I used our milk frother to whisk the milk and then topped with whipped cream and a little chocolate sprinkle powder.
He LOVED it!!
Aww, you are so nice to recreate the office experience for your husband. :) I’m thrilled that it was a success! Thanks a ton for your comment. :D
I’ve had one of those little handheld milk frothers forever and never used it – until now! This latte was just delicious and I’ll be making it all week. Thank you!
I’m so happy we found a use for the milk frother! 🎉 That’s awesome. Thanks a bunch for your comment! I’m glad that you enjoyed it.
This was so good! I made this gluten free and vegan and used dairy free heavy whipping cream. It was so good. Loved it and excited to be able to enjoy a coffee shop luxury at home!

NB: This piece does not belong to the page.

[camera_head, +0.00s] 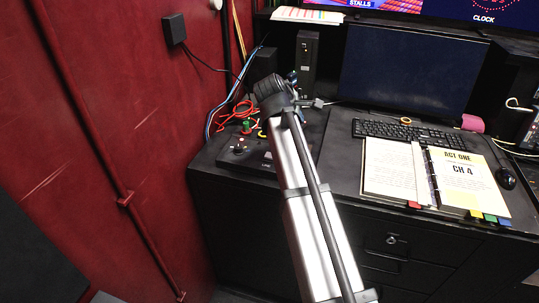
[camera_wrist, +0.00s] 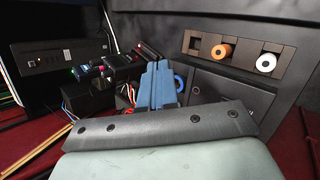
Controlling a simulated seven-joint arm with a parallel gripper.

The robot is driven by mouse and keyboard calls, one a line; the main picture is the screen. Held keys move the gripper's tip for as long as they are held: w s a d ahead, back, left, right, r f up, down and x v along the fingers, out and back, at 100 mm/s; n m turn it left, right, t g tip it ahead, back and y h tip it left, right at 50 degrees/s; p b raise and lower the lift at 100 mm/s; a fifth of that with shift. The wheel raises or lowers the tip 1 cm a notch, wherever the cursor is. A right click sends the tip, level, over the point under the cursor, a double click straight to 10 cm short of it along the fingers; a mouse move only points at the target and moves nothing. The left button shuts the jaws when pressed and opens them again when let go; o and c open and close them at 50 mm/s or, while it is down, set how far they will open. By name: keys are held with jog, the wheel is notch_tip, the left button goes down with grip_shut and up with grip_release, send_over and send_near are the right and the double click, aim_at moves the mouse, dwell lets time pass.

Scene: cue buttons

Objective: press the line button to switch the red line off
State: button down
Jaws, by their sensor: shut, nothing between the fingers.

Aww, yay! That’s great to hear! I’m so happy that it came out well for you. Thanks for your comment! :)
This latte was the perfect afternoon pick me up! So smooth and creamy and delicious!
I’m glad you think so! Thanks for your comment. :)
It was great. The perfect amount of hazelnut flavor without being too overpowering. I would make this again.
I’m glad to hear that! I’m glad that you liked it. :) Thanks for letting me know!